The prestigious Ouran Academy is an elegant institution unique to the ultra upper-crust high school theoretically located in Bunkyo, Tokyo. It is an elite academy that encompasses pre-school through high school educational systems, and also has an attached university program. Most of the students that attend this Academy come solely from elite families, but a scholarship is annually awarded to the individual who receives the top score on a rigorous entrance examination. Haruhi, the heroine of the story and recipient of the scholarship, is overwhelmed by the sheer magnitude of the campus, as it is the attendee’s own personal elegant playground focused for the super rich. Due to their treatment of “commoners,” Haruhi frequently makes the comment, “Rich bastards.” What catches the eye of the viewer, besides the lively characteristics of the main characters of the host club, is the brightly pink painted structure of the Ouran Academy, with its ornate and highly decorative designs that seems to scream “RICH!” We see the school prominently in the opening and throughout the episodes in order to show location, passage of time, a supportive accompaniment, to express character emotion, and ambiance of mood. The Ouran Academy sets itself apart from any other form of educational institute in the world, fantasy or otherwise. So is there a non-educational structure seen in the real world that resembles the highfalutin building that educates the members of the Ouran Academy students? The answer is yes, but the connection may surprise some readers.
One pink-colored property, matching the flamboyant exterior of the Ouran Academy, that immediately comes to mind would be the “Hello Kitty” themed attractions from cafés and movable amusements that pop up in trendy metropolitan locations in South Korea, Japan, Beijing, Sydney, etc. However, the structure that may have influenced the Ouran school is, in fact, much older. Hidden in the lush, private forest located on the Nymphenburg Palace grounds in Munich, Germany is the Amalienburg, aka The Queen’s Hunting Lodge. The purpose of the architecture in both the Academy and the Hunting Lodge seem to be for the same reason, to show off flamboyant wealth for all to see. Amalienburg was constructed in 1734-1739 by François de Cuvilliés, for the Holy Roman Emperor Charles VII (Germany) and his wife, Maria Amalia of Austria. It was done in the Rococo style. Now here is the key that connects the two together.
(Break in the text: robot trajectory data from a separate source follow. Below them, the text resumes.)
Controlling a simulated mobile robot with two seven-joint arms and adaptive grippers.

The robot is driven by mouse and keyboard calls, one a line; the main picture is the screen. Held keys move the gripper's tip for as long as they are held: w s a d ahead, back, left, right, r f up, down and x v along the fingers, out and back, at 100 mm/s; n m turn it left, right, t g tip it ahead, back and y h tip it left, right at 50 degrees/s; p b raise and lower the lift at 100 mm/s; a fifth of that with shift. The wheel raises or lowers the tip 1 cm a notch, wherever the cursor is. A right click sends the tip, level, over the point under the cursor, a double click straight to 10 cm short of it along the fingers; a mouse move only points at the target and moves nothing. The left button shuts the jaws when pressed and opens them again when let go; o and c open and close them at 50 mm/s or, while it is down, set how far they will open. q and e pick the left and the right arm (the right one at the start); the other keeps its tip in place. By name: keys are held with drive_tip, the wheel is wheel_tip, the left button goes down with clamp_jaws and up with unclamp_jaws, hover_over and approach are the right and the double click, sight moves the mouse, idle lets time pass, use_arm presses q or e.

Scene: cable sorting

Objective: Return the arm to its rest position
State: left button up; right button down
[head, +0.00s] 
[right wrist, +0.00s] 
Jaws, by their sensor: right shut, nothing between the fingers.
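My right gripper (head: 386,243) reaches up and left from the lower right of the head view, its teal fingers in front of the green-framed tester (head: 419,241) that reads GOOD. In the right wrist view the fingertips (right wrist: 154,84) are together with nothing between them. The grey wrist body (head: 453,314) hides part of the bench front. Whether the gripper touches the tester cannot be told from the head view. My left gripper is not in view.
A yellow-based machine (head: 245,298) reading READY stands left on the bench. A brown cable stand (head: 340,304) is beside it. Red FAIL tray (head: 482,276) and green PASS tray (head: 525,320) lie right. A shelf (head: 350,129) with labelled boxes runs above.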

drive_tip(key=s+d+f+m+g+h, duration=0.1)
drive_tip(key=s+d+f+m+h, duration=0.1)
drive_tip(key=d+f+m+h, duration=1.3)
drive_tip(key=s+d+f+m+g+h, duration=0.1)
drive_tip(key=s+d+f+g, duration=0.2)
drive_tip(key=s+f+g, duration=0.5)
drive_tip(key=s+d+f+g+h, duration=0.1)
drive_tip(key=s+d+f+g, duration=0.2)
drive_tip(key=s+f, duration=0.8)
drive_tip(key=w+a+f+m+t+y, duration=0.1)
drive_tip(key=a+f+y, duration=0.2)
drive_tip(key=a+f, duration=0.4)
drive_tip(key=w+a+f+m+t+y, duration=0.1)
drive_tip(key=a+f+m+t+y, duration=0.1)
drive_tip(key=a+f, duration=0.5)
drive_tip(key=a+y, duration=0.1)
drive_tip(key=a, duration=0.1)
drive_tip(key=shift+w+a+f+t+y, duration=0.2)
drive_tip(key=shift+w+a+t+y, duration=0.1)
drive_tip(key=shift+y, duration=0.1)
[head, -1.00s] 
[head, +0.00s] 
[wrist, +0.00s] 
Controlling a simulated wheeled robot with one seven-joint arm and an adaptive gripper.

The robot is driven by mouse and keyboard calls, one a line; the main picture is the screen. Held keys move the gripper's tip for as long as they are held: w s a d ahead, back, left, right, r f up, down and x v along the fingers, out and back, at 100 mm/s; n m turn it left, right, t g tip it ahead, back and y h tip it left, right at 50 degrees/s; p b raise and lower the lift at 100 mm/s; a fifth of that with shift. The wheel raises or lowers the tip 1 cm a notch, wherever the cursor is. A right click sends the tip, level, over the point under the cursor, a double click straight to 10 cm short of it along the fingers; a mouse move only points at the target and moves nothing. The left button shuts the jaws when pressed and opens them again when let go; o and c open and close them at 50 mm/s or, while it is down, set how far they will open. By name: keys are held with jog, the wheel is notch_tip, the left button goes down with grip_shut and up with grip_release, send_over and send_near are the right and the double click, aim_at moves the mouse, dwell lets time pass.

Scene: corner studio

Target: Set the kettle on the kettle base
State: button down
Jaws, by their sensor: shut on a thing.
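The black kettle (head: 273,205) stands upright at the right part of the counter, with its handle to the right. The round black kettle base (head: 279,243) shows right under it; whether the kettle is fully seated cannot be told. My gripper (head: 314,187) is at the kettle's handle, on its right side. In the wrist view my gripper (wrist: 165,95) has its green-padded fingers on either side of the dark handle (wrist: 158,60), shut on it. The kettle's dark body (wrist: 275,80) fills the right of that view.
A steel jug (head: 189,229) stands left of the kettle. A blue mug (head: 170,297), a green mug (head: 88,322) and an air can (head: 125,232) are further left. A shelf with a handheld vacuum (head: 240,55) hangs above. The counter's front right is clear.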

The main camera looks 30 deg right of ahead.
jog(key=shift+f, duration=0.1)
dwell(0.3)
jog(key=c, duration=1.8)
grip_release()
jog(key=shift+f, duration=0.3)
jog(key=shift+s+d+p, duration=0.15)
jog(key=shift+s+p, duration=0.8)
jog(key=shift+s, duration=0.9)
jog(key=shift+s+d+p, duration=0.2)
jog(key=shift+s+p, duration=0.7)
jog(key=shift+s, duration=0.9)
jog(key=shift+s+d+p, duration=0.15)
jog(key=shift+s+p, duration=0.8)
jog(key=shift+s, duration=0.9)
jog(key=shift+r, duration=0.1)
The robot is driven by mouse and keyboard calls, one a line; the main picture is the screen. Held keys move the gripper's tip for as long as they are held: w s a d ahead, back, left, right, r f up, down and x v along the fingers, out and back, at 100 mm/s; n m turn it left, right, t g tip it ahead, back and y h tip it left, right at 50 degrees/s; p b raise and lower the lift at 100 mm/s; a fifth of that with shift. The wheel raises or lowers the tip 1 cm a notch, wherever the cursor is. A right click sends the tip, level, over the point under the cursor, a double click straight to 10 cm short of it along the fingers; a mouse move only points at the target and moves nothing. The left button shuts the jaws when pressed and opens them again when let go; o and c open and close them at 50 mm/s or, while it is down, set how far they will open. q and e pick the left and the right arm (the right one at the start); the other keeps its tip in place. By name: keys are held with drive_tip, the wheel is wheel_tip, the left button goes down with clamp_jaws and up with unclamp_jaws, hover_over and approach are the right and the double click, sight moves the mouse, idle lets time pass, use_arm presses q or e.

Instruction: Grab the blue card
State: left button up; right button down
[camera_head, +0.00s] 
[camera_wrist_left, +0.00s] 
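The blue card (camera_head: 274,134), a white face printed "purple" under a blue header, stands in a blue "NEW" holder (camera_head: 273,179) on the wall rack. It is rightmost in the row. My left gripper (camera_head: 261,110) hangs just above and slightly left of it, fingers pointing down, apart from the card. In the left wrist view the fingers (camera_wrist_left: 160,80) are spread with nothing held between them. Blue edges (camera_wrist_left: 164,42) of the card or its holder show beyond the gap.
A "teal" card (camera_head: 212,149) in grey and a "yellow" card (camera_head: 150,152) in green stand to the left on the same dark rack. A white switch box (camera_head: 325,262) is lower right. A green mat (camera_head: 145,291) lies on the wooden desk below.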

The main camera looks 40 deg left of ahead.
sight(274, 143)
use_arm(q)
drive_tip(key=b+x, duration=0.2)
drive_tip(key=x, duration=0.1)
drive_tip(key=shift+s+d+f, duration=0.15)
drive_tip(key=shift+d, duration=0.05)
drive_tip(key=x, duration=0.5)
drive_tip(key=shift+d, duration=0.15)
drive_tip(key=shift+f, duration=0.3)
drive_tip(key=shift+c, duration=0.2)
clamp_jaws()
The Rococo style, the design that is seen on the interior walls, ceilings, and even in the framed title boxes of the Ouran Academy, was heavily influenced by the Baroque movement. This movement came about due to the religious wars between the Old Roman Catholic Church doctrine and the New Protestant Reformation ideals. With its flow of lines that intertwine with each other, giving it both rhythm and form, the mind and soul are removed from out of the mediocre terra landscape and into the celestial heavens with its flavored colors and textured golds. The use of these colors visually pull and push, to overwhelm the mind into a world of visual pleasure. Baroque derives from the Portuguese word “barroco” or Spanish “barrueco“, both of which refer to a “rough or imperfect pearl”. This is due to the fact that the style seemed to have every style known to man all mashed together with what seemed to be little sense of regularity and composition.
It was not until the mid-18th century that the artistic style changed, affecting many aspects of the arts for the affluent in Paris, France. Paris is also the home country Tamaki Suoh, one of the flamboyant students that attend the academy, whose tastes are a bit pretentious and over the top. This new style is against the grandeur, symmetry, and strict regulations of the Baroque, transitioning to a more jocular, florid, soft, and graceful approach in Rococo. This concept of superb beauty is mirrored not only in the design of the school but also in the attitudes of attendees of the school itself. This is where the heirs of the rich luxuriate their extensive free time by surrounding themselves with beauty that is hard to find. The word “rococo” is derived from the French “rocaille,” a word used to describe the rock and shell work of the Versailles grottoes. Their style was ornate and used light colors, asymmetrical designs, curves, and gold to create playful and witty themes, just as you see at the Ouran Academy. After the death of King Louis XIV, the new court of Louis XV packed up the Palace of Versailles and move to central Paris and the style took off. It became a rich style that was created by the rich for the rich. Looking past all the historical aspects you can see the tastes that reflect Tamaki’s love of poetry and beauty.
There have been many romantic stories about school student lives where we, the reader/viewer, follow along to live through the eyes of the hero/heroine as they experience the adventure of that world. The Ouran Academy has given us such an experience, with its flamboyant pink buildings that are a character in its own right. The reader/viewer follows the narrative through the support of the new element, being the school itself, in order to learn about the world that they have entered in and to make them stop and stare at the delicate lines and soft color. It speaks of wealth, of gracefulness, and even the fact that this is a world few will ever experience.